Bass started out in consumer-protection work, particularly around Massachusetts’ lemon law. “That was really strong, so I started doing those cases all over the state; they mostly went to litigation because the dealerships wouldn’t resolve the cases, so that’s how I got into litgation,” he recalled. “After I got rolling, I got into construction litigation because Nicole’s dad had a lot of cases, so litigation became my core focus.”

Nicole Bercume and Andrew Bass

Nicole Bercume and Andrew Bass live in the 28-home development in Hadley that Nicole’s father started and she completed after his death.

Cases in that realm include land-use issues, contracts, and purchases of land; at one point, Ron settled a notable case with Tofino Associates of Hadley over a roadway issue in the Amherst Hills development near the Belchertown line.

Bass was recently recognized by Lawyers of Distinction as one of the top 10% civil-litigation attorneys in Massachusetts.
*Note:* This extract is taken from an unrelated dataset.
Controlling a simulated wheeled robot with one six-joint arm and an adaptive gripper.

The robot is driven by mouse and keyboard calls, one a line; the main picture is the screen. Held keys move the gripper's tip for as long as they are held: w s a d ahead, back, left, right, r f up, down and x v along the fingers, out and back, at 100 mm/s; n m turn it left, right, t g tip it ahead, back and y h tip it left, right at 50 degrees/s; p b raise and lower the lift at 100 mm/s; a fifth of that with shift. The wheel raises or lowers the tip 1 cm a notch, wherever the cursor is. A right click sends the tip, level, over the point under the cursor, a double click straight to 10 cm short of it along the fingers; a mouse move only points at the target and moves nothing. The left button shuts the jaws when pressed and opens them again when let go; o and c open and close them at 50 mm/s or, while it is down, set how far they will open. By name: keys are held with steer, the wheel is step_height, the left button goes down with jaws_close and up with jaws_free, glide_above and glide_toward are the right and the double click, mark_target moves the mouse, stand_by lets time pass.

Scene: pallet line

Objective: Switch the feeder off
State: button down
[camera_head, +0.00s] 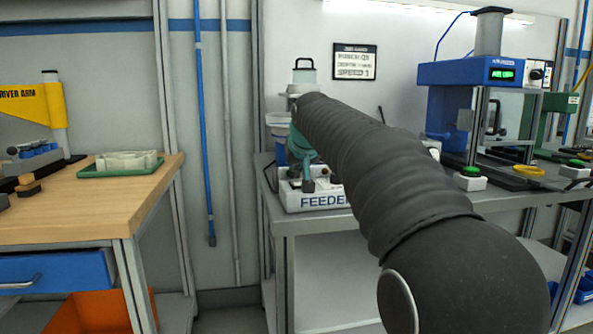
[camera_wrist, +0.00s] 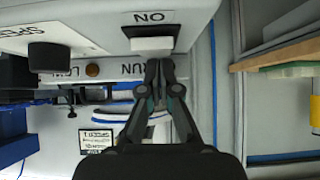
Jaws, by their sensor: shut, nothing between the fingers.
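The feeder (camera_head: 318,198) is a white box with blue lettering on the bench, partly hidden behind my arm in the head view. The wrist view shows its front panel (camera_wrist: 110,47) upside down. A white switch (camera_wrist: 152,43) sits in a dark frame beside the word ON. My gripper (camera_wrist: 160,66) is shut and empty, with its fingertips right by the switch's edge in the picture. I cannot tell whether they touch it. A black knob (camera_wrist: 48,57) stands by the SPEED lettering, and a small brown lamp (camera_wrist: 92,70) is next to RUN.
A wooden bench (camera_head: 150,190) with a green tray (camera_head: 118,172) stands at the left. A blue press (camera_head: 470,72) with a green display is at the right, with a green button box (camera_head: 470,178) before it. A sign (camera_head: 355,62) hangs on the back wall.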

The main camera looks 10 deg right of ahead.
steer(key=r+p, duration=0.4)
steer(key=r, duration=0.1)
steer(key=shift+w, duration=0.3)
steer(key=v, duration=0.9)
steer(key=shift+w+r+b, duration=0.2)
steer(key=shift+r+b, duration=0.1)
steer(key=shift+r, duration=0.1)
Meanwhile, over the past couple years, Nicole was transitioning away from the practice into her new role leading Bercume Builders. “My father did teach me everything; once we had our kids and moved back here, that’s when he taught me everything.”

Ron typically built large homes with “classy, simple interiors, not a lot of clutter,” Nicole said, noting that homes in the new development start at 3,000 square feet, and typically feature open floor plans, high-end appliances, and maple flooring — and each was built in just four months. After her third house on Colony, she said she’s on the cusp of buying more land to develop a subdivision like the Shattuck/Sapphire project.

Woman’s Work

At a time when it’s still uncommon for a woman to lead a building firm (see related story on page 25), Bercume doesn’t particularly care if people question her abilities, noting that the subs who worked with her father for, in some cases, decades know what she can do — and they know she’s committed to her father’s values.

“My father really had such a great process. Even if you didn’t like my dad, you definitely respected him because he was an astute businessman, and he was just on top of it.”

“My dad’s greatest skill was that he had good taste; he picked out all the plans himself. People always say you know when a home is a Bercume home because they’re attractive and clean and classy-looking,” she said. “Construction defects were never an issue for him because, the second there was a problem, my dad, who could never sit still, would take care of it.

“He always did higher-end homes for whatever the era was,” she continued. “He liked big homes; the bigger he could build, the more fun it was for him.”

And when she got her Massachusetts construction license and reaffirmed her working relationships with those longtime subs, she knew it would be fun for her, too.

“My father really had such a great process. Even if you didn’t like my dad, you definitely respected him because he was an astute businessman, and he was just on top of it. All his subs respected him, and that transferred to me nicely. He taught me a lot, so I know what to expect from everyone, and it was very fluid.”

It’s just another way Bercume Builders has been a generational success story — one that occupies Nicole’s earliest memories, when she’d visit Ron at job sites. “And now, our three kids are always on the job sites with us.”

Because it’s never too early to introduce them to the family business.